Carry none of the pictures over; write out the complete data exactly.

# Dataset content

------------------------------------------------

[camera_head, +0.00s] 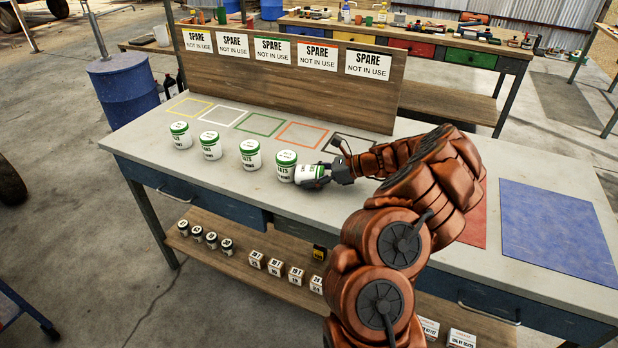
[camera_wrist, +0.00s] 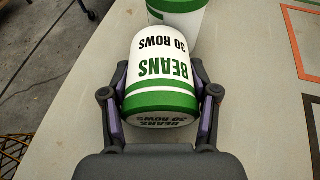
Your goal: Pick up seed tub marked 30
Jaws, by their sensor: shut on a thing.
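The seed tub marked 30 (camera_wrist: 162,65) is white with green bands and reads BEANS 30 ROWS in the wrist view, upside down there. My gripper (camera_wrist: 161,95) is shut on it, with one finger on each side. In the head view my gripper (camera_head: 322,180) holds this tub (camera_head: 307,172) at the bench, right beside another tub (camera_head: 285,165). I cannot tell whether the held tub touches the bench top. Part of it is hidden by the fingers.
More white and green tubs stand in a row to the left, such as one (camera_head: 250,153) nearby. Behind are coloured outlines and a board (camera_head: 420,97) with SPARE signs. A blue mat (camera_head: 560,230) lies at the right. The shelf below holds small tubs and boxes.

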------------------------------------------------

# Expected answer
[camera_head, +0.00s] 
[camera_wrist, +0.00s] 
Your goal: Pick up seed tub marked 30
Jaws, by their sensor: shut on a thing.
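The seed tub marked 30 (camera_wrist: 162,65) is white with green bands and reads BEANS 30 ROWS in the wrist view, upside down there. My gripper (camera_wrist: 161,95) is shut on it, with one finger on each side. In the head view my gripper (camera_head: 322,180) holds this tub (camera_head: 307,172) at the bench, right beside another tub (camera_head: 285,165). I cannot tell whether the held tub touches the bench top. Part of it is hidden by the fingers.
More white and green tubs stand in a row to the left, such as one (camera_head: 250,153) nearby. Behind are coloured outlines and a board (camera_head: 420,97) with SPARE signs. A blue mat (camera_head: 560,230) lies at the right. The shelf below holds small tubs and boxes.

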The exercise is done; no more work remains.